[Robot episode rows]
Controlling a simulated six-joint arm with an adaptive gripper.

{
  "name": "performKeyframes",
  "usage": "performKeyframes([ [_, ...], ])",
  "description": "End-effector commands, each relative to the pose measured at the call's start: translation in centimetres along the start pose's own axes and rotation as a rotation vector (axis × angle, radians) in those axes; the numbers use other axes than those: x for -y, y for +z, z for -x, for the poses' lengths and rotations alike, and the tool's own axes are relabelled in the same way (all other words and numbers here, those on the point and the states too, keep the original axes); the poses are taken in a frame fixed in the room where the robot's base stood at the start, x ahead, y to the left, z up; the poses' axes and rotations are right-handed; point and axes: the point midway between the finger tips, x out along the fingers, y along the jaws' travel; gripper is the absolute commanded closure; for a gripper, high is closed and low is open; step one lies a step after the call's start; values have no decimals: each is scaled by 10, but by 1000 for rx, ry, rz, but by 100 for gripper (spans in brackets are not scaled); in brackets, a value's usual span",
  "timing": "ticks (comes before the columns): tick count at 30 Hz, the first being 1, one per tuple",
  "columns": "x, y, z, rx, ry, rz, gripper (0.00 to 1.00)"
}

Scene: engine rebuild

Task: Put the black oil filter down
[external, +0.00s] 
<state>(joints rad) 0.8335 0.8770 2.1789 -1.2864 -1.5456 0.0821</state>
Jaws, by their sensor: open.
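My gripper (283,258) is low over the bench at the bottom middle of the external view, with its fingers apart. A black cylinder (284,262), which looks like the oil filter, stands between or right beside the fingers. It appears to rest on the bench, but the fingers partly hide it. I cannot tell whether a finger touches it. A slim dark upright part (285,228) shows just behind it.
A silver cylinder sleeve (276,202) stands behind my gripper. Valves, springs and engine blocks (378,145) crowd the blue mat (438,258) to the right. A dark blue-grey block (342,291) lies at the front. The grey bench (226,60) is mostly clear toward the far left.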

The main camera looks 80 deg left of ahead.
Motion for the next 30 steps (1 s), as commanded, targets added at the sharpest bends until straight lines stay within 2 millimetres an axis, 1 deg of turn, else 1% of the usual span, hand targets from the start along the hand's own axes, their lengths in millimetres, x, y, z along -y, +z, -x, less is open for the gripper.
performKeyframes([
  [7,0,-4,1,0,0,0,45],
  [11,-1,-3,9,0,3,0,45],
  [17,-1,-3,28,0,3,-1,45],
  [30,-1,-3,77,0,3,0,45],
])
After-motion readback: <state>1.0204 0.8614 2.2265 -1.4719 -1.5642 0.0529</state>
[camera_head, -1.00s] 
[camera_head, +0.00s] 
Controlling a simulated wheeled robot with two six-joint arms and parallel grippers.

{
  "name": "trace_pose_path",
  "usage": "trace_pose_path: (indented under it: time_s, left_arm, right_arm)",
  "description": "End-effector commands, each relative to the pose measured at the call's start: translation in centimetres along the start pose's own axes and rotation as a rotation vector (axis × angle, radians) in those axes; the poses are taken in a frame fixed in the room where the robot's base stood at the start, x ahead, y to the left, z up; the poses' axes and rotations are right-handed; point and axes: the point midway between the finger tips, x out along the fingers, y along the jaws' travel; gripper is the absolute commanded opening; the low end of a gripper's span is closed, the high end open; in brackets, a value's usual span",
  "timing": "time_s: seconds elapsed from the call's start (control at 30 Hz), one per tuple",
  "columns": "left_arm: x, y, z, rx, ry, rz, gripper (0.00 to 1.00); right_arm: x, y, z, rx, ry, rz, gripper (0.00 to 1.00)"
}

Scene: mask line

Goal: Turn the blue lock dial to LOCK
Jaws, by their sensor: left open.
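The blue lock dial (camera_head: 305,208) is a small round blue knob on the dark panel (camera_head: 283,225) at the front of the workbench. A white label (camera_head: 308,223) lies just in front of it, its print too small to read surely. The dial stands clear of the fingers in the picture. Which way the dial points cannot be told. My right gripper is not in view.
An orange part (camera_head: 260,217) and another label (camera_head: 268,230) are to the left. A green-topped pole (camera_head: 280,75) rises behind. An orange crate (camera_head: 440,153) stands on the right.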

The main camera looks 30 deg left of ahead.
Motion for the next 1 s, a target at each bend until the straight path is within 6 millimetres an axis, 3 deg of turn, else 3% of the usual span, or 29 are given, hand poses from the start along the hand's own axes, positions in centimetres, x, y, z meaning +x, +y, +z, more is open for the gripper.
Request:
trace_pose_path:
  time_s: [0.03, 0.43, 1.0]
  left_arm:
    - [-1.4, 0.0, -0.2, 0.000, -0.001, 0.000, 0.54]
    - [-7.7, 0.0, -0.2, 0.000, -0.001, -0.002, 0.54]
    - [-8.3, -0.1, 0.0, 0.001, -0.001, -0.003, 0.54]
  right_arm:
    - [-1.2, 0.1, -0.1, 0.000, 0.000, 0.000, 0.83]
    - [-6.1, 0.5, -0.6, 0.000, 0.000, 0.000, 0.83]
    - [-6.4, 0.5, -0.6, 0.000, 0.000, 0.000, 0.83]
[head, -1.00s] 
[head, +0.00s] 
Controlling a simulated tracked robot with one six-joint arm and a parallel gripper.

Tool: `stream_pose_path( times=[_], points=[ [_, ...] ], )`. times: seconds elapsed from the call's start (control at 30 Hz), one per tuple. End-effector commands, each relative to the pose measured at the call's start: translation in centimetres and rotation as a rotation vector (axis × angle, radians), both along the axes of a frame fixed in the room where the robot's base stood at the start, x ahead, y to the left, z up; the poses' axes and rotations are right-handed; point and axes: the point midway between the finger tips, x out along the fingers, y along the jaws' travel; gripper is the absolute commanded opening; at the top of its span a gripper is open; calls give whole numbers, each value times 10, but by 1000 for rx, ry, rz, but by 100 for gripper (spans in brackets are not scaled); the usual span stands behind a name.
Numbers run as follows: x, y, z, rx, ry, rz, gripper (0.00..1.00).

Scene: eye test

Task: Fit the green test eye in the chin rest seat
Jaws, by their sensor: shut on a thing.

__Task prompt__.
Extract each record, keeping it identical to the original.

__Response for this exercise__.
Controlling a simulated six-joint arm with an adaptive gripper.

{
  "name": "performKeyframes",
  "usage": "performKeyframes([ [_, ...], ])",
  "description": "End-effector commands, each relative to the pose measured at the call's start: translation in centimetres along the start pose's own axes and rotation as a rotation vector (axis × angle, radians) in those axes; the numbers use other axes than those: x for -y, y for +z, z for -x, for the poses' lengths and rotations alike, and the tool's own axes are relabelled in the same way (all other words and numbers here, those on the point and the states too, keep the original axes); the poses are taken in a frame fixed in the room where the robot's base stood at the start, x ahead, y to the left, z up; the poses' axes and rotations are right-handed; point and axes: the point midway between the finger tips, x out along the fingers, y along the jaws' travel; gripper is the absolute commanded closure; for a gripper, high is closed and low is open; step one lies a step after the call's start; values have no decimals: each is scaled by 10, but by 1000 for rx, ry, rz, but by 100 for gripper (spans in brackets are not scaled); in brackets, a value's usual span",
  "timing": "ticks (comes before the columns): tick count at 30 Hz, the first being 1, one per tuple",
  "columns": "x, y, z, rx, ry, rz, gripper (0.00 to 1.00)"
}

Scene: engine rebuild

Task: Put the black oil filter down
[external, +0.00s] 
<state>(joints rad) 0.8335 0.8770 2.1789 -1.2864 -1.5456 0.0821</state>
Jaws, by their sensor: open.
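My gripper (283,258) is low over the bench at the bottom middle of the external view, with its fingers apart. A black cylinder (284,262), which looks like the oil filter, stands between or right beside the fingers. It appears to rest on the bench, but the fingers partly hide it. I cannot tell whether a finger touches it. A slim dark upright part (285,228) shows just behind it.
A silver cylinder sleeve (276,202) stands behind my gripper. Valves, springs and engine blocks (378,145) crowd the blue mat (438,258) to the right. A dark blue-grey block (342,291) lies at the front. The grey bench (226,60) is mostly clear toward the far left.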

The main camera looks 80 deg left of ahead.
Motion for the next 30 steps (1 s), as commanded, targets added at the sharpest bends until straight lines stay within 2 millimetres an axis, 1 deg of turn, else 1% of the usual span, hand targets from the start along the hand's own axes, their lengths in millimetres, x, y, z along -y, +z, -x, less is open for the gripper.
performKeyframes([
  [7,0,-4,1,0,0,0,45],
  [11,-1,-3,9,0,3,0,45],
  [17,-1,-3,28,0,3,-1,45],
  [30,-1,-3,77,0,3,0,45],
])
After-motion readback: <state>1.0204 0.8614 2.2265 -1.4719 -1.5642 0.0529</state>
[camera_head, -1.00s] 
[camera_head, +0.00s] 
Controlling a simulated wheeled robot with two six-joint arms and parallel grippers.

{
  "name": "trace_pose_path",
  "usage": "trace_pose_path: (indented under it: time_s, left_arm, right_arm)",
  "description": "End-effector commands, each relative to the pose measured at the call's start: translation in centimetres along the start pose's own axes and rotation as a rotation vector (axis × angle, radians) in those axes; the poses are taken in a frame fixed in the room where the robot's base stood at the start, x ahead, y to the left, z up; the poses' axes and rotations are right-handed; point and axes: the point midway between the finger tips, x out along the fingers, y along the jaws' travel; gripper is the absolute commanded opening; the low end of a gripper's span is closed, the high end open; in brackets, a value's usual span",
  "timing": "time_s: seconds elapsed from the call's start (control at 30 Hz), one per tuple",
  "columns": "left_arm: x, y, z, rx, ry, rz, gripper (0.00 to 1.00); right_arm: x, y, z, rx, ry, rz, gripper (0.00 to 1.00)"
}

Scene: mask line

Goal: Turn the blue lock dial to LOCK
Jaws, by their sensor: left open.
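The blue lock dial (camera_head: 305,208) is a small round blue knob on the dark panel (camera_head: 283,225) at the front of the workbench. A white label (camera_head: 308,223) lies just in front of it, its print too small to read surely. The dial stands clear of the fingers in the picture. Which way the dial points cannot be told. My right gripper is not in view.
An orange part (camera_head: 260,217) and another label (camera_head: 268,230) are to the left. A green-topped pole (camera_head: 280,75) rises behind. An orange crate (camera_head: 440,153) stands on the right.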

The main camera looks 30 deg left of ahead.
Motion for the next 1 s, a target at each bend until the straight path is within 6 millimetres an axis, 3 deg of turn, else 3% of the usual span, or 29 are given, hand poses from the start along the hand's own axes, positions in centimetres, x, y, z meaning +x, +y, +z, more is open for the gripper.
Request:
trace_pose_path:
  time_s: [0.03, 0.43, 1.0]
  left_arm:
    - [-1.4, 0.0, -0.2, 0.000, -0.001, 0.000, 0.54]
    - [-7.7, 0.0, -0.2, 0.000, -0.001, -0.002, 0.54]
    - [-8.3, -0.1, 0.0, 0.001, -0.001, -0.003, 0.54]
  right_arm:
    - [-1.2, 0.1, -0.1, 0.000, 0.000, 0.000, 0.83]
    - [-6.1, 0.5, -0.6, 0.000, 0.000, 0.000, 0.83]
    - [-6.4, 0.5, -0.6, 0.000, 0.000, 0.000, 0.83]
[head, -1.00s] 
[head, +0.00s] 
Controlling a simulated tracked robot with one six-joint arm and a parallel gripper.

Tool: `stream_pose_path( times=[_], points=[ [_, ...] ], )`. times: seconds elapsed from the call's start (control at 30 Hz), one per tuple. End-effector commands, each relative to the pose measured at the call's start: translation in centimetres and rotation as a rotation vector (axis × angle, radians), both along the axes of a frame fixed in the room where the robot's base stood at the start, x ahead, y to the left, z up; the poses' axes and rotations are right-handed; point and axes: the point midway between the finger tips, x out along the fingers, y along the jaws' travel; gripper is the absolute commanded opening; at the top of its span a gripper is open; calls give whole numbers, each value times 10, but by 1000 for rx, ry, rz, but by 100 for gripper (spans in brackets are not scaled); the usual span stands behind a name.
Numbers run as follows: x, y, z, rx, ry, rz, gripper (0.00..1.00).

Scene: eye test

Task: Fit the green test eye in the chin rest seat
Jaws, by their sensor: shut on a thing.

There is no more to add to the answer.